In his farewell letter to shareholders, he said, "It is my time to hang my boots with both anticipation and hope for the future." 

The merger marks a phase of the two entities working jointly to tackle the issues on hand. But more importantly, the process has enabled HDFC Bank to have a deeper understanding of the home loan business, his letter said.

"Encountering hurdles is part of the course in such transactions. Yet, what amazed us the most has been the immense goodwill and strong relationships that HDFC as a group has. Whenever and wherever we reached out for guidance, doors opened and help was at hand instantly," Parekh said in his letter. 

Parekh expects the work culture of the two organisations to be an amalgamation of the best at both.

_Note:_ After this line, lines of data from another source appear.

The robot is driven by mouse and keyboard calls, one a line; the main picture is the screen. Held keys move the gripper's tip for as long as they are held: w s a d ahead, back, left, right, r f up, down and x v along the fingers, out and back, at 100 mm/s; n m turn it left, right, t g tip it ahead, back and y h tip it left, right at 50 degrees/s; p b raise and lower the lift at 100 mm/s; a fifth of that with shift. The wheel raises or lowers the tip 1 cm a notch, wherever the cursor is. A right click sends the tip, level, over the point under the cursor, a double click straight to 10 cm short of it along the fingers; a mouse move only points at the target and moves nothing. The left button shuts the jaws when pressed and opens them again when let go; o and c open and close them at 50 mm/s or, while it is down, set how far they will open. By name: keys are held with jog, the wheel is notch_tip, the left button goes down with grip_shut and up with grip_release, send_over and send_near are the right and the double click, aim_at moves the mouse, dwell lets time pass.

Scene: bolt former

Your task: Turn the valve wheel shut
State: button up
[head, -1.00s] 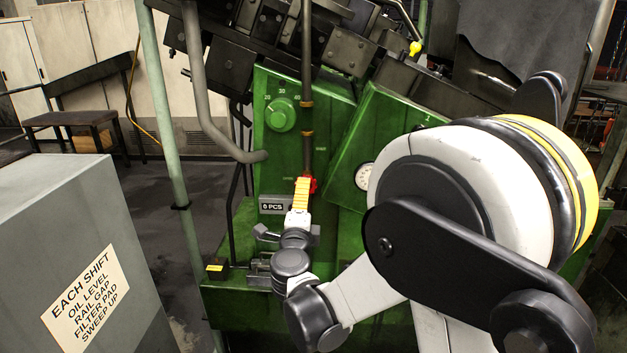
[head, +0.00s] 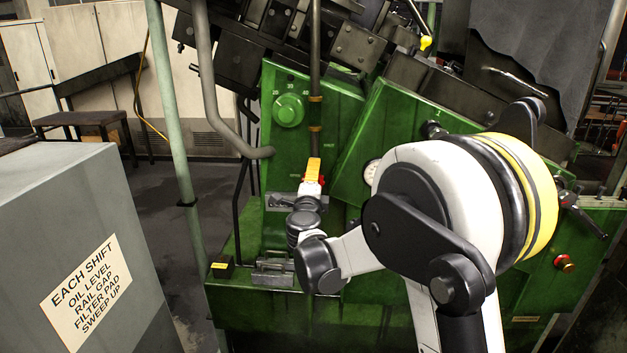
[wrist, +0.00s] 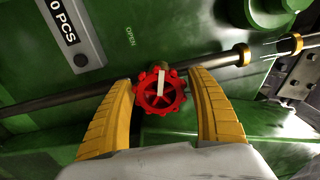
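The valve wheel (wrist: 161,92) is small and red, with a pale bar across its face, and shows in the middle of the wrist view. My gripper (wrist: 162,76) is open, with one yellow finger to the left of the wheel and one to the right. A gap shows on both sides, and neither finger visibly touches the wheel. How deep the fingers reach is hard to tell. In the head view my gripper (head: 313,165) is in front of the green machine (head: 385,150), and only a sliver of red shows beside its fingers.
A dark pipe (wrist: 65,98) runs behind the wheel. The word OPEN and a PCS plate (wrist: 65,25) are on the green panel. A round green dial (head: 288,110) is higher up. A grey cabinet (head: 60,215) stands left, with a pale green post (head: 170,110) between.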

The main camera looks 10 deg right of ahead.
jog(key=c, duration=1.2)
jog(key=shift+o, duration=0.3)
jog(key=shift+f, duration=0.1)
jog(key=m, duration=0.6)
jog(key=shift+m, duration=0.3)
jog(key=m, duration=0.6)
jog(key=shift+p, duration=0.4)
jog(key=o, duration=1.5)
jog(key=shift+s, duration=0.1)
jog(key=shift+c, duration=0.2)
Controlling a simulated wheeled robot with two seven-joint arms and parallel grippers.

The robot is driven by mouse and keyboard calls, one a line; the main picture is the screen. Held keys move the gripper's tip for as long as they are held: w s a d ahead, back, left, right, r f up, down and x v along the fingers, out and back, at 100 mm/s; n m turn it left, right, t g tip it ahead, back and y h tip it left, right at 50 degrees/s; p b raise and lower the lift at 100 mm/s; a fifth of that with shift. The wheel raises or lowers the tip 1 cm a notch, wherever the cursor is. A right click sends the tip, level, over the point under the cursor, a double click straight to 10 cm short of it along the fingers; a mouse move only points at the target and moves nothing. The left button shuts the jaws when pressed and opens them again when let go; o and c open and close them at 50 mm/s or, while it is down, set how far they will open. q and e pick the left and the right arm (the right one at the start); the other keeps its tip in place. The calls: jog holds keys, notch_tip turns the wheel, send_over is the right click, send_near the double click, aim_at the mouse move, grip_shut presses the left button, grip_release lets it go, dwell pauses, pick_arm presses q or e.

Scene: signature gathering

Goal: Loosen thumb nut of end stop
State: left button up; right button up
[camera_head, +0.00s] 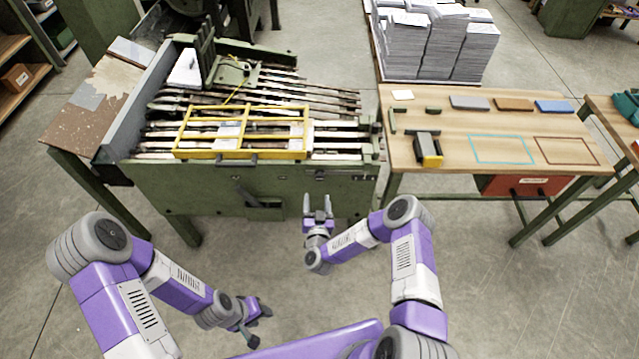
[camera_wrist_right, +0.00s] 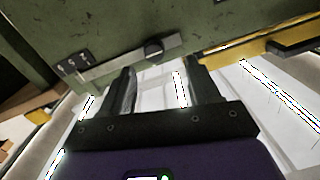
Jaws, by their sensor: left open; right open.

No doubt, the housing finance industry is a competitive one today. Yet, HDFC will always have the distinction of being the institution that introduced retail housing finance to the country.

"Home loans will now be complemented with HDFC Bank’s core strengths—its sales engine, execution capabilities at scale and deep insights on consumer behaviour," Parekh said in his letter. “The biggest risk that organisations face today is abiding by the status quo, believing that what worked well yesterday will continue in the future”.

An often repeated question is what happens to the culture of HDFC. 

“My answer to this is that mergers are inherently about change.  The work culture will be an amalgamation of the best of both organisations. Culture at the workplace is always a shared responsibility. It needs daily reinforcement through the demonstration effect with the tone set at the top. What remains steadfast is the underlying ethics and value systems of both entities. The confidence I derive is the agreed tenet of this integration -- preserving the fabric of the 'HDFC way of working'," he said.

Earlier last week when asked what he would do after his last board meeting, he smiled and said "Maybe I will have a few drinks." 

Yes, it will be a befitting toast to both the deal and his invaluable contributions to India's financial sector.  But don't be surprised if Parkeh embarks on yet another journey.